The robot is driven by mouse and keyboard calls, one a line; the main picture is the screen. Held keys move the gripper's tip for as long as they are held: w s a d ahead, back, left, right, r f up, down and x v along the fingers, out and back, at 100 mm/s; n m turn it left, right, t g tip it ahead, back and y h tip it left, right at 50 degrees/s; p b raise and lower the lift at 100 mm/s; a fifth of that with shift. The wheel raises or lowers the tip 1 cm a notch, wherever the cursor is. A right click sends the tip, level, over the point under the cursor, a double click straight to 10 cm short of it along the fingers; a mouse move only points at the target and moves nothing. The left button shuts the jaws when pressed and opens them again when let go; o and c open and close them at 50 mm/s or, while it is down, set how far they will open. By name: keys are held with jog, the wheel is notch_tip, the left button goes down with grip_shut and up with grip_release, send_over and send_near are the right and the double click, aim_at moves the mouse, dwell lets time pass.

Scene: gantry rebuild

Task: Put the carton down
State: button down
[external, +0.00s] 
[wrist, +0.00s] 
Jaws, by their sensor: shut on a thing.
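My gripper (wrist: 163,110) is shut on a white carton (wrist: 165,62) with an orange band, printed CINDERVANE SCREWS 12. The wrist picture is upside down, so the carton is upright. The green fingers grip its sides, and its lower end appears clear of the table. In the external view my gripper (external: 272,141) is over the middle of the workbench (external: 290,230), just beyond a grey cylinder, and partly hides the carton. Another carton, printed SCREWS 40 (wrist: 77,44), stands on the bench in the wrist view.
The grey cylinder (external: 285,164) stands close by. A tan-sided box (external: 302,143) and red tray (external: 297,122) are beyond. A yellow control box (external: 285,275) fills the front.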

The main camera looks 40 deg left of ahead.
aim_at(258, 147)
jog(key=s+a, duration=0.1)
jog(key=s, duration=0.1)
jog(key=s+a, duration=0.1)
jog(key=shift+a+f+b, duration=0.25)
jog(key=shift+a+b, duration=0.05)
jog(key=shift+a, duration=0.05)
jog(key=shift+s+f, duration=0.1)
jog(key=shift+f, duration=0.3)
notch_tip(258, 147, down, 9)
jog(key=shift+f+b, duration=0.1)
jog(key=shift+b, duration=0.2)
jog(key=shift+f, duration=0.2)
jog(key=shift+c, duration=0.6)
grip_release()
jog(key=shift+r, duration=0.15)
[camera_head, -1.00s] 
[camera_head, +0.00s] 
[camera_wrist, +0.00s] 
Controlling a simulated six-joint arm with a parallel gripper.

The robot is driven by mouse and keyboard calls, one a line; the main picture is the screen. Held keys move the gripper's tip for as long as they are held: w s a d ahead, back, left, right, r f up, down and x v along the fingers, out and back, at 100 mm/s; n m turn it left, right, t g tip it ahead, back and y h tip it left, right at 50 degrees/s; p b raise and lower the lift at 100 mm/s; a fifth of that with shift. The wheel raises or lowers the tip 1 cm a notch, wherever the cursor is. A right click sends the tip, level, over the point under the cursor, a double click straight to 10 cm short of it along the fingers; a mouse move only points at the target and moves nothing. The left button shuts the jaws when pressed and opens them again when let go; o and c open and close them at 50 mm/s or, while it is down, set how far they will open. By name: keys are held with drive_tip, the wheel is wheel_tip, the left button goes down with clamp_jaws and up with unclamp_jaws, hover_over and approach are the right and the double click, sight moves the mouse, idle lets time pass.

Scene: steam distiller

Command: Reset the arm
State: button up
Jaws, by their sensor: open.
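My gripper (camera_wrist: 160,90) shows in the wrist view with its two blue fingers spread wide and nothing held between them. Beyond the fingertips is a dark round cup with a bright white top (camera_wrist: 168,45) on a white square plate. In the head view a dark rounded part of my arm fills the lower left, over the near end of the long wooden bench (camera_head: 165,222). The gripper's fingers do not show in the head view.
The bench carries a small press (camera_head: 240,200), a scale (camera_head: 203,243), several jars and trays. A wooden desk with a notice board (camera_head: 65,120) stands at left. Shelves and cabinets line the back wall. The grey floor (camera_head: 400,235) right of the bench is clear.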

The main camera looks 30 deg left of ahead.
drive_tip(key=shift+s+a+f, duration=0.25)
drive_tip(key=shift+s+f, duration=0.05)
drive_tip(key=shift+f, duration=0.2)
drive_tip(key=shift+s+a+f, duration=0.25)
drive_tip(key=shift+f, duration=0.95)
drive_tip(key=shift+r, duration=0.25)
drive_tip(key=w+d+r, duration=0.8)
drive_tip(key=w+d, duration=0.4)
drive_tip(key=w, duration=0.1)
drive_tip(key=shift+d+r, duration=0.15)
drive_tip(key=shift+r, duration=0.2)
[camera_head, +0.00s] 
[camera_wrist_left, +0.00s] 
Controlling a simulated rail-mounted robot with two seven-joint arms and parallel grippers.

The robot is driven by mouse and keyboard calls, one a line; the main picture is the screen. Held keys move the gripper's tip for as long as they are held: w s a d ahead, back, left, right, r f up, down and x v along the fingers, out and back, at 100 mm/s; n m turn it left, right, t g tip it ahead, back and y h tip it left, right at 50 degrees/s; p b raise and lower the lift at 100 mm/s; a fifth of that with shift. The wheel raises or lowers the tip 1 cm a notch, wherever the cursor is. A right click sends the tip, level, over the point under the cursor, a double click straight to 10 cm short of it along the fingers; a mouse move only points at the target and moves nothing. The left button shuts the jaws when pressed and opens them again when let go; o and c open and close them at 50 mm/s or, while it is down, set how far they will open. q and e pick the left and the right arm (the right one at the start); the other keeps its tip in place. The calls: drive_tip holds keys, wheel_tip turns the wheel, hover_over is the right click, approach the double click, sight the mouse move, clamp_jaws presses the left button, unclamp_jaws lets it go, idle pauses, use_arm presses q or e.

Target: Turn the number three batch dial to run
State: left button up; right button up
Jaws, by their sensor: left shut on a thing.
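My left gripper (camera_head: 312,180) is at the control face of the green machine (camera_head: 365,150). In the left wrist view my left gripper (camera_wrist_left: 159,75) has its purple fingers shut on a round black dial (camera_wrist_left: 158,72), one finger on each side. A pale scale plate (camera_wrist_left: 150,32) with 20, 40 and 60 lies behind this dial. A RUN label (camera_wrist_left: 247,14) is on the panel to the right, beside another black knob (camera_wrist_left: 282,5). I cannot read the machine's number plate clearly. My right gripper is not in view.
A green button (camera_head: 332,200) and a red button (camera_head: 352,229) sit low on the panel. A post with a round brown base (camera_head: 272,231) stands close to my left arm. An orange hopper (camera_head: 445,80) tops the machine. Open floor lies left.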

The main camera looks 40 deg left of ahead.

========================================

**Brief**. Each record must be repeated exactly as it is.

**Exercise answer**.
The robot is driven by mouse and keyboard calls, one a line; the main picture is the screen. Held keys move the gripper's tip for as long as they are held: w s a d ahead, back, left, right, r f up, down and x v along the fingers, out and back, at 100 mm/s; n m turn it left, right, t g tip it ahead, back and y h tip it left, right at 50 degrees/s; p b raise and lower the lift at 100 mm/s; a fifth of that with shift. The wheel raises or lowers the tip 1 cm a notch, wherever the cursor is. A right click sends the tip, level, over the point under the cursor, a double click straight to 10 cm short of it along the fingers; a mouse move only points at the target and moves nothing. The left button shuts the jaws when pressed and opens them again when let go; o and c open and close them at 50 mm/s or, while it is down, set how far they will open. By name: keys are held with jog, the wheel is notch_tip, the left button goes down with grip_shut and up with grip_release, send_over and send_near are the right and the double click, aim_at moves the mouse, dwell lets time pass.

Scene: gantry rebuild

Task: Put the carton down
State: button down
[external, +0.00s] 
[wrist, +0.00s] 
Jaws, by their sensor: shut on a thing.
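My gripper (wrist: 163,110) is shut on a white carton (wrist: 165,62) with an orange band, printed CINDERVANE SCREWS 12. The wrist picture is upside down, so the carton is upright. The green fingers grip its sides, and its lower end appears clear of the table. In the external view my gripper (external: 272,141) is over the middle of the workbench (external: 290,230), just beyond a grey cylinder, and partly hides the carton. Another carton, printed SCREWS 40 (wrist: 77,44), stands on the bench in the wrist view.
The grey cylinder (external: 285,164) stands close by. A tan-sided box (external: 302,143) and red tray (external: 297,122) are beyond. A yellow control box (external: 285,275) fills the front.

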The main camera looks 40 deg left of ahead.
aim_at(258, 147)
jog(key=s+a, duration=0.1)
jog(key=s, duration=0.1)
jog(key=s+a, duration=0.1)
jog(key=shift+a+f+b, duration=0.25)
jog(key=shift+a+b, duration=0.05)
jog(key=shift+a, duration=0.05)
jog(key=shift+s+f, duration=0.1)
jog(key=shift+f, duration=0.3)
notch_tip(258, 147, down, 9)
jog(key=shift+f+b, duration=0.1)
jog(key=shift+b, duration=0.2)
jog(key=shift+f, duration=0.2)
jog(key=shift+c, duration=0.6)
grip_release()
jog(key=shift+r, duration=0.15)
[camera_head, -1.00s] 
[camera_head, +0.00s] 
[camera_wrist, +0.00s] 
Controlling a simulated six-joint arm with a parallel gripper.

The robot is driven by mouse and keyboard calls, one a line; the main picture is the screen. Held keys move the gripper's tip for as long as they are held: w s a d ahead, back, left, right, r f up, down and x v along the fingers, out and back, at 100 mm/s; n m turn it left, right, t g tip it ahead, back and y h tip it left, right at 50 degrees/s; p b raise and lower the lift at 100 mm/s; a fifth of that with shift. The wheel raises or lowers the tip 1 cm a notch, wherever the cursor is. A right click sends the tip, level, over the point under the cursor, a double click straight to 10 cm short of it along the fingers; a mouse move only points at the target and moves nothing. The left button shuts the jaws when pressed and opens them again when let go; o and c open and close them at 50 mm/s or, while it is down, set how far they will open. By name: keys are held with drive_tip, the wheel is wheel_tip, the left button goes down with clamp_jaws and up with unclamp_jaws, hover_over and approach are the right and the double click, sight moves the mouse, idle lets time pass.

Scene: steam distiller

Command: Reset the arm
State: button up
Jaws, by their sensor: open.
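My gripper (camera_wrist: 160,90) shows in the wrist view with its two blue fingers spread wide and nothing held between them. Beyond the fingertips is a dark round cup with a bright white top (camera_wrist: 168,45) on a white square plate. In the head view a dark rounded part of my arm fills the lower left, over the near end of the long wooden bench (camera_head: 165,222). The gripper's fingers do not show in the head view.
The bench carries a small press (camera_head: 240,200), a scale (camera_head: 203,243), several jars and trays. A wooden desk with a notice board (camera_head: 65,120) stands at left. Shelves and cabinets line the back wall. The grey floor (camera_head: 400,235) right of the bench is clear.

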The main camera looks 30 deg left of ahead.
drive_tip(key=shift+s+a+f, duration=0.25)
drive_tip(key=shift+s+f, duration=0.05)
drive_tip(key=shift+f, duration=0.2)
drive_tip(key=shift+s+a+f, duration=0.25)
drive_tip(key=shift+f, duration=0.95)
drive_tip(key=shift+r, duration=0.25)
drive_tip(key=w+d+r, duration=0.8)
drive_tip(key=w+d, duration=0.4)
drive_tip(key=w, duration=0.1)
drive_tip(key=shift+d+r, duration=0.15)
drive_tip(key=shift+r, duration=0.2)
[camera_head, +0.00s] 
[camera_wrist_left, +0.00s] 
Controlling a simulated rail-mounted robot with two seven-joint arms and parallel grippers.

The robot is driven by mouse and keyboard calls, one a line; the main picture is the screen. Held keys move the gripper's tip for as long as they are held: w s a d ahead, back, left, right, r f up, down and x v along the fingers, out and back, at 100 mm/s; n m turn it left, right, t g tip it ahead, back and y h tip it left, right at 50 degrees/s; p b raise and lower the lift at 100 mm/s; a fifth of that with shift. The wheel raises or lowers the tip 1 cm a notch, wherever the cursor is. A right click sends the tip, level, over the point under the cursor, a double click straight to 10 cm short of it along the fingers; a mouse move only points at the target and moves nothing. The left button shuts the jaws when pressed and opens them again when let go; o and c open and close them at 50 mm/s or, while it is down, set how far they will open. q and e pick the left and the right arm (the right one at the start); the other keeps its tip in place. The calls: drive_tip holds keys, wheel_tip turns the wheel, hover_over is the right click, approach the double click, sight the mouse move, clamp_jaws presses the left button, unclamp_jaws lets it go, idle pauses, use_arm presses q or e.

Target: Turn the number three batch dial to run
State: left button up; right button up
Jaws, by their sensor: left shut on a thing.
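My left gripper (camera_head: 312,180) is at the control face of the green machine (camera_head: 365,150). In the left wrist view my left gripper (camera_wrist_left: 159,75) has its purple fingers shut on a round black dial (camera_wrist_left: 158,72), one finger on each side. A pale scale plate (camera_wrist_left: 150,32) with 20, 40 and 60 lies behind this dial. A RUN label (camera_wrist_left: 247,14) is on the panel to the right, beside another black knob (camera_wrist_left: 282,5). I cannot read the machine's number plate clearly. My right gripper is not in view.
A green button (camera_head: 332,200) and a red button (camera_head: 352,229) sit low on the panel. A post with a round brown base (camera_head: 272,231) stands close to my left arm. An orange hopper (camera_head: 445,80) tops the machine. Open floor lies left.

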The main camera looks 40 deg left of ahead.

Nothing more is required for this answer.